Bank Concerns To Dampen U.S. GDP Growth…A decline in lending will cut 0.44% off U.S. GDP growth in 2023. The IMF forecasts the U.S. economy to grow 1.6% in 2023, down from 2.1% a year ago. U.S. banks’ lending capacity will decline by 1% this year. Investors, regulators and lawmakers have put banks under a microscope, causing bank stocks to fall. Some banks may be inclined to stockpile cash faced with increased scrutiny and volatility, which could lead to a credit crunch. The IMF said, “Because regional and smaller banks in the United States account for more than one-third of total bank lending, a retrenchment from credit provision could have a material impact on economic growth and financial stability.” Fed Chair Powell is also watching for any signs of a pullback in lending that slows the economy, which would imply that the Federal Reserve would not have to raise rates as much.

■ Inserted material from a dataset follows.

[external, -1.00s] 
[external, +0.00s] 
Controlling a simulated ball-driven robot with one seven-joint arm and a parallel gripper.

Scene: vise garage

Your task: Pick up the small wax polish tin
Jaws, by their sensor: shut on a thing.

Mild 2023 Recession…Several central bankers wanted to pause rate hikes in light of banking system concerns, but relented to a quarter-point rate hike last month. Recent developments in the banking sector are likely to result in tighter credit conditions for households and businesses and to weigh on economic activity, hiring, and inflation, Fed Minutes released last week said. A new borrowing facility for banks and easier conditions for emergency loans for banks helped ease banking sector concerns. “Even with the actions, participants recognized that there was significant uncertainty as to how those conditions would evolve,” the minutes said. Fed officials expect a ‘mild recession starting later this year, with a recovery over the subsequent two years.” Fed Minutes noted that in 2024 and 2025, both total and core PCE price inflation are expected to be near 2 percent.
Compare 30-Year taxable U.S. Treasury yield 3.76% to 30-Year tax-exempt Municipal Bond yield “AAA” 3.21% “AA” 3.67%; “A” 4.06%. For investors in the 35% tax-bracket, a 3.5% tax-exempt yield is equivalent to a 5.38% taxable yield. Top- rated long-term tax-free bonds yield 85% of comparable taxable U.S. Treasuries.